▶ [WHAT IS ASKED] Within the records that follow, find every line containing the string "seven". Copy those lines.

▶ [EXERCISE DATA]

####################

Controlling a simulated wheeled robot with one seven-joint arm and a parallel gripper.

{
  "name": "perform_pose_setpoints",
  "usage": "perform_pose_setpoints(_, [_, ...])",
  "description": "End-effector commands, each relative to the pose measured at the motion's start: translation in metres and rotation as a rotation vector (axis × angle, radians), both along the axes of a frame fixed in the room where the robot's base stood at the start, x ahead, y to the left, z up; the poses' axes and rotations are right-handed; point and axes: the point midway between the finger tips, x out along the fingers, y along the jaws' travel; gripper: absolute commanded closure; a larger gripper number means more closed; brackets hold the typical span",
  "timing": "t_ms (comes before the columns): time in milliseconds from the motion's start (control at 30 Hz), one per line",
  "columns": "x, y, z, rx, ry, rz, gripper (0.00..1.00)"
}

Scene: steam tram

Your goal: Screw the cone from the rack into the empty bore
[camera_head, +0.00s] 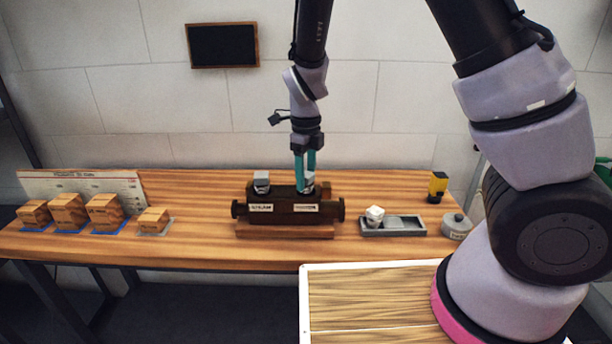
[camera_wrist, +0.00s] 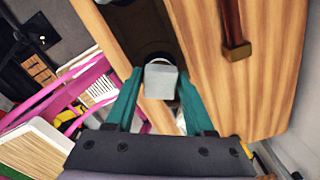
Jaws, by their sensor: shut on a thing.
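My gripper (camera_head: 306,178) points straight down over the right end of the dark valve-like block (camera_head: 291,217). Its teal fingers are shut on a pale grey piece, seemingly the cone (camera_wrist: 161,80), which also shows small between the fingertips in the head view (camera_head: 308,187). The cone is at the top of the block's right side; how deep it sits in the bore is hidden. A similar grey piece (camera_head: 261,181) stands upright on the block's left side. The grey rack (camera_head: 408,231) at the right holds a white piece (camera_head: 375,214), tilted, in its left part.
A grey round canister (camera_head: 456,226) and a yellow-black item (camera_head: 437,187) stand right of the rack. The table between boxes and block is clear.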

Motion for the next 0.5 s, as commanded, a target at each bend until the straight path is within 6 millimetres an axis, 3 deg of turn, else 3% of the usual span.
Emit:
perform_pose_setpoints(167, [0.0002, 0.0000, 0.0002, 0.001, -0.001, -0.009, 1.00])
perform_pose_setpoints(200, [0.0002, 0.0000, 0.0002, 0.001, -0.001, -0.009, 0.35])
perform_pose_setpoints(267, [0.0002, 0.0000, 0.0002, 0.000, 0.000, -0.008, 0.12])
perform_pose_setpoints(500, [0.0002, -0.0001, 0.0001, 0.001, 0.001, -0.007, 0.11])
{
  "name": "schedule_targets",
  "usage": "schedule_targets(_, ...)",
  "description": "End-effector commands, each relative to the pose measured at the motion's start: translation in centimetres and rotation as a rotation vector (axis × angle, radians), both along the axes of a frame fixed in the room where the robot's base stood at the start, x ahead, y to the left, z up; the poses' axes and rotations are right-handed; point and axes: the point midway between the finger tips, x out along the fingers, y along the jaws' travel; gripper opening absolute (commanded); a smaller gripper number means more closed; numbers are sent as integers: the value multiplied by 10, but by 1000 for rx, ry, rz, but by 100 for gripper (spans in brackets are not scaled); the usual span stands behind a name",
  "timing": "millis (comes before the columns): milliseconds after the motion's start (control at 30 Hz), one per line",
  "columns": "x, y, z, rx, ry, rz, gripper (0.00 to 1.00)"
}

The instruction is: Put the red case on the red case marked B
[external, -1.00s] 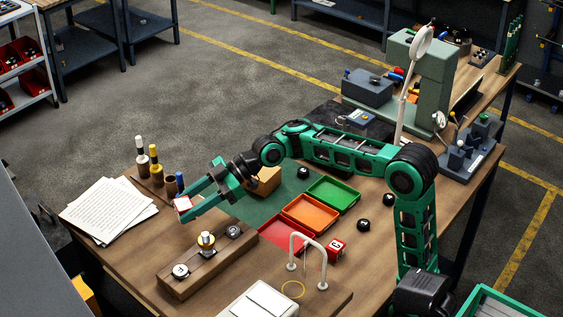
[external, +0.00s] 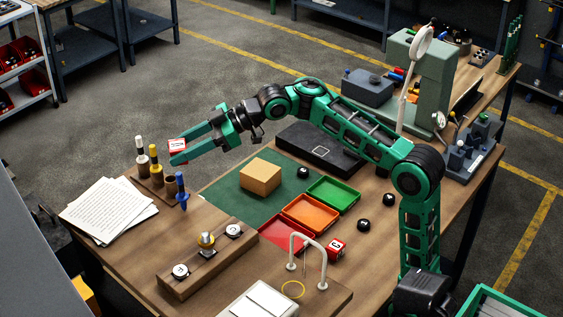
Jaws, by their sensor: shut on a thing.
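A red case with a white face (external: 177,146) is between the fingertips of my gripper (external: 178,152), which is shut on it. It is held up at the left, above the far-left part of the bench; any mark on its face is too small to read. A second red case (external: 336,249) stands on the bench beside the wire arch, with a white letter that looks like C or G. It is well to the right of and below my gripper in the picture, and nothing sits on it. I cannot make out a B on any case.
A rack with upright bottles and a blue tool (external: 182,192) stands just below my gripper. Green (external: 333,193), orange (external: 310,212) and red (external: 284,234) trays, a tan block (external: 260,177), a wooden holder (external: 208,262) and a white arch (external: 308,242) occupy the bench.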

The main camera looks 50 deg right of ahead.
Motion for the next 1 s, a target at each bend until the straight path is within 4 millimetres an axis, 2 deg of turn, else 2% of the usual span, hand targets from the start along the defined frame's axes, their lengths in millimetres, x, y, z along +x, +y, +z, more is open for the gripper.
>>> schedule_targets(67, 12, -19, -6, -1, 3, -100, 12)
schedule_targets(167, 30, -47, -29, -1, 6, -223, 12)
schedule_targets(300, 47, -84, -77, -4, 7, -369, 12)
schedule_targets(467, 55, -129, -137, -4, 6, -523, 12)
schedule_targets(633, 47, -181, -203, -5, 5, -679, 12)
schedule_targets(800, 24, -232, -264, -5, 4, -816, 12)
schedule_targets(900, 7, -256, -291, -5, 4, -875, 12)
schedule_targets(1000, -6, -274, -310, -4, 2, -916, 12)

####################

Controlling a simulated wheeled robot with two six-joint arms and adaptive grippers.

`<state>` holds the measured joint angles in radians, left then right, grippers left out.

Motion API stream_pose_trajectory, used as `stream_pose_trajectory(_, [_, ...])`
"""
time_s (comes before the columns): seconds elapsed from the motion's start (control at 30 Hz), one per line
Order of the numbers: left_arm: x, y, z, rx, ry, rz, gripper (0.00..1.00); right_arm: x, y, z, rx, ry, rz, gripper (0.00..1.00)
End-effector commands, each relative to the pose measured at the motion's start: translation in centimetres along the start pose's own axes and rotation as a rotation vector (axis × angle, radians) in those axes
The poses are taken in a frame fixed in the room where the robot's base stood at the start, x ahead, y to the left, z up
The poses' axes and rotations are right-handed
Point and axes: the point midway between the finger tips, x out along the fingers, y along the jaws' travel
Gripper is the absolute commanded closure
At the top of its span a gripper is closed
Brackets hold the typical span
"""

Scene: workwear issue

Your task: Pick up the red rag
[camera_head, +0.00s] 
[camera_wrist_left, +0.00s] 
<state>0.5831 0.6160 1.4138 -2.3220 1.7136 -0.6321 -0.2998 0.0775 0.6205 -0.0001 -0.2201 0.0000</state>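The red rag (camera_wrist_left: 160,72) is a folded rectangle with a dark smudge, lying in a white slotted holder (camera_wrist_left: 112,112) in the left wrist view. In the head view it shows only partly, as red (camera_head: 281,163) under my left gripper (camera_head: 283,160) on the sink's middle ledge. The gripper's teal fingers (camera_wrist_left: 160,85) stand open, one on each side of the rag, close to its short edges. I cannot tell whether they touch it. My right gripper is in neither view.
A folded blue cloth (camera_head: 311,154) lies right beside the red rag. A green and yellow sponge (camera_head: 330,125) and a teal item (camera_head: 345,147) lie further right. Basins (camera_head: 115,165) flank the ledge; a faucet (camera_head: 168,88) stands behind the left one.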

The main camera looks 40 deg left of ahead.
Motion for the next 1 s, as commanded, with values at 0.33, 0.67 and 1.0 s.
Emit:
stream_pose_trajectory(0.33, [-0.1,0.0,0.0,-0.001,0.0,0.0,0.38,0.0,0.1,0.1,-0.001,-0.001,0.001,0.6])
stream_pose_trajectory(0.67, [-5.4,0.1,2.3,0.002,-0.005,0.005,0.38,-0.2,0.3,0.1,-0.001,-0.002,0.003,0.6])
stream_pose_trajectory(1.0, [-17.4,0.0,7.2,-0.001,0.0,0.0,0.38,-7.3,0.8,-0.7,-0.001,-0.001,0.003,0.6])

####################

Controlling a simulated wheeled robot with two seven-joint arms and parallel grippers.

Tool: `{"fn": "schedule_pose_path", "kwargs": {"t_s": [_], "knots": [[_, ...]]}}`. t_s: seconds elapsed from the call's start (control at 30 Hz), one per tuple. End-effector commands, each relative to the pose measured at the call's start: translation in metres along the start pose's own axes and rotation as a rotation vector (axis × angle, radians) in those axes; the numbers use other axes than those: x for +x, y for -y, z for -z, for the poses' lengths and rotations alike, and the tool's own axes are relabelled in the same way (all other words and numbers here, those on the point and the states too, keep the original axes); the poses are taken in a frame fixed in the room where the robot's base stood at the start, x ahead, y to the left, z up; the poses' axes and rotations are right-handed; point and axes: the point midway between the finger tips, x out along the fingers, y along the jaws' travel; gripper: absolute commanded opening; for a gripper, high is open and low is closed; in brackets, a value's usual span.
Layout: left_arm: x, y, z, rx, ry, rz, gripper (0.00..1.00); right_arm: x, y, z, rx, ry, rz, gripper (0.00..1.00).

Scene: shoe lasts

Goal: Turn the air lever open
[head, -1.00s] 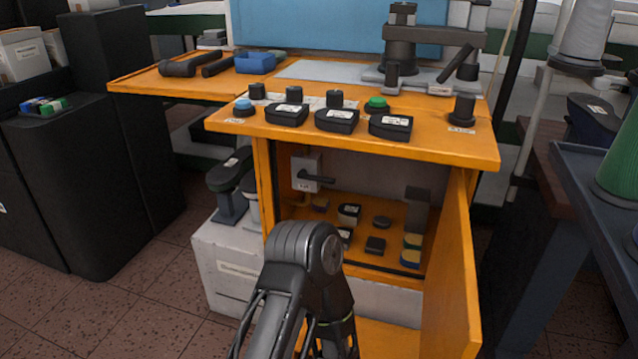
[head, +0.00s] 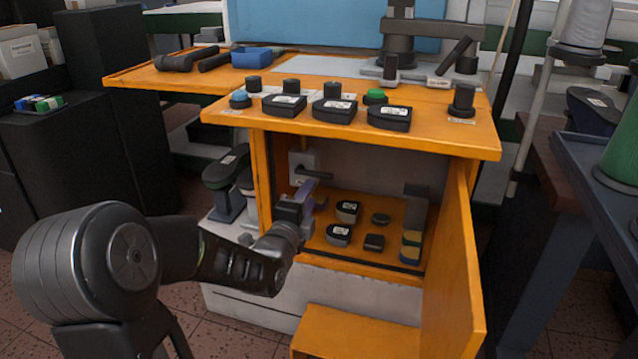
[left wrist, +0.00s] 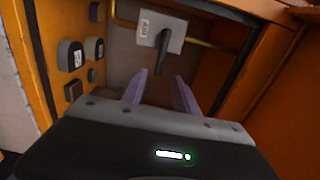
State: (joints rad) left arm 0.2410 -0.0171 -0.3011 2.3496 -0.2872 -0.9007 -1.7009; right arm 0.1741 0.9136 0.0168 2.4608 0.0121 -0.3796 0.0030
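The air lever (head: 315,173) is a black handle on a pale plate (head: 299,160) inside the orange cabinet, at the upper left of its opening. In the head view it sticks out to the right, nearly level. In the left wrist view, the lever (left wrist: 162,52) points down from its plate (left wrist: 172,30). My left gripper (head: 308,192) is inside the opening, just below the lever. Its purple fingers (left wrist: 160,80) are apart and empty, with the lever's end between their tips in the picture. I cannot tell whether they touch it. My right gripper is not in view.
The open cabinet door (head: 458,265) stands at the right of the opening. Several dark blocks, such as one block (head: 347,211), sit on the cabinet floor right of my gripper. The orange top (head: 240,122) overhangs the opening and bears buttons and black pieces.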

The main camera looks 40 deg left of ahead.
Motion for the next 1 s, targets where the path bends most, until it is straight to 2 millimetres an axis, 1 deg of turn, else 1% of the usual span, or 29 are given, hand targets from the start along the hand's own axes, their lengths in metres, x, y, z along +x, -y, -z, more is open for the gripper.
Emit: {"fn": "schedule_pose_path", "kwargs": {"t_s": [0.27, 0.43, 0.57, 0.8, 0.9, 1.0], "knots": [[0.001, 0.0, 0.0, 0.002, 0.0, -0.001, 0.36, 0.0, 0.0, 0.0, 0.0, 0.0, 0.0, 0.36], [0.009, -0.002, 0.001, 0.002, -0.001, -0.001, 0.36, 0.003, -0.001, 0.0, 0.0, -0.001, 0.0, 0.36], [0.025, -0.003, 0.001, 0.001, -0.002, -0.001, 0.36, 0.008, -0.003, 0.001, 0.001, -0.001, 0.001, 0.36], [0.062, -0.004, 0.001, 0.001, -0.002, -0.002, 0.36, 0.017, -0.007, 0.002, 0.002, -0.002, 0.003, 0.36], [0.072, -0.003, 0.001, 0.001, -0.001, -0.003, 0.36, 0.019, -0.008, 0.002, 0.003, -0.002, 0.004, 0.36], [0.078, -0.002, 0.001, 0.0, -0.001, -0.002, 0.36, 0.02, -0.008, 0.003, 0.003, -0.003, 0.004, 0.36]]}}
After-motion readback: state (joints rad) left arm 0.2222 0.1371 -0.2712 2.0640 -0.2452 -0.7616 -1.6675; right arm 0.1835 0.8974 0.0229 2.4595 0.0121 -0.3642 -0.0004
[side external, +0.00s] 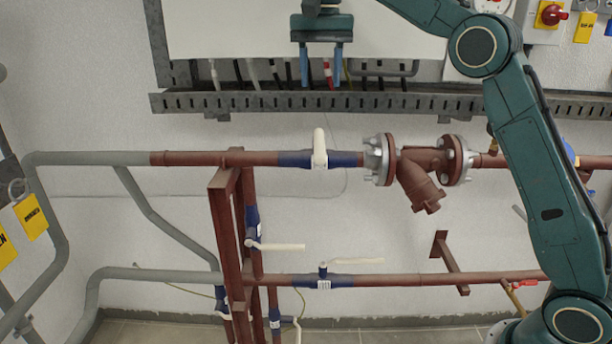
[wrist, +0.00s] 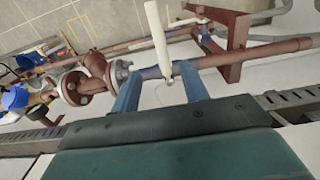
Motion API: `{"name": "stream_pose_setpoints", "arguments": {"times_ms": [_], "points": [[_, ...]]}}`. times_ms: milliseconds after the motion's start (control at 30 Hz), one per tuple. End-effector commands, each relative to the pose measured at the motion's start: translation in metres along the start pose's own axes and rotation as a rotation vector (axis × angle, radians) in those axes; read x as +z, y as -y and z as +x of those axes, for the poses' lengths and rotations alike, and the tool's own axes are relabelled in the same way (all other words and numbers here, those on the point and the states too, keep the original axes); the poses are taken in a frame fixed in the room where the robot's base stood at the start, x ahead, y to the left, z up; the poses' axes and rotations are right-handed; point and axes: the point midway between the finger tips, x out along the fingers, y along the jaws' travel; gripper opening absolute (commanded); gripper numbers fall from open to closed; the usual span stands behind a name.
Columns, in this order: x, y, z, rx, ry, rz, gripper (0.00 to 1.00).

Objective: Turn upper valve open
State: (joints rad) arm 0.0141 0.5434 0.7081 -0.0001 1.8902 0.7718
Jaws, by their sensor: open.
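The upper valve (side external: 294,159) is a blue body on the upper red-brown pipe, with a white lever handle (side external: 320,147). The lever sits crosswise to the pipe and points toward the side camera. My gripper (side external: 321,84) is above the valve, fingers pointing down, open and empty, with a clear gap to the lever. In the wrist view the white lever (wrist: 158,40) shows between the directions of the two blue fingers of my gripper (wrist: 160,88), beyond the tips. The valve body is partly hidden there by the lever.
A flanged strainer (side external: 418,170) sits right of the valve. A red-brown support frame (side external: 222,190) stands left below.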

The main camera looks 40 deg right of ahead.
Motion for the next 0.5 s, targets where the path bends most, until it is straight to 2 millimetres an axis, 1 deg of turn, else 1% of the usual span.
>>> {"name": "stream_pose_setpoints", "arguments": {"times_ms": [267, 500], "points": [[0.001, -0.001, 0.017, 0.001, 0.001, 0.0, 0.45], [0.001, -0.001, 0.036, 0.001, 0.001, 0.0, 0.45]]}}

####################

▶ [SOLUTION TO THIS TASK]
Controlling a simulated wheeled robot with one seven-joint arm and a parallel gripper.
Controlling a simulated wheeled robot with two seven-joint arms and parallel grippers.

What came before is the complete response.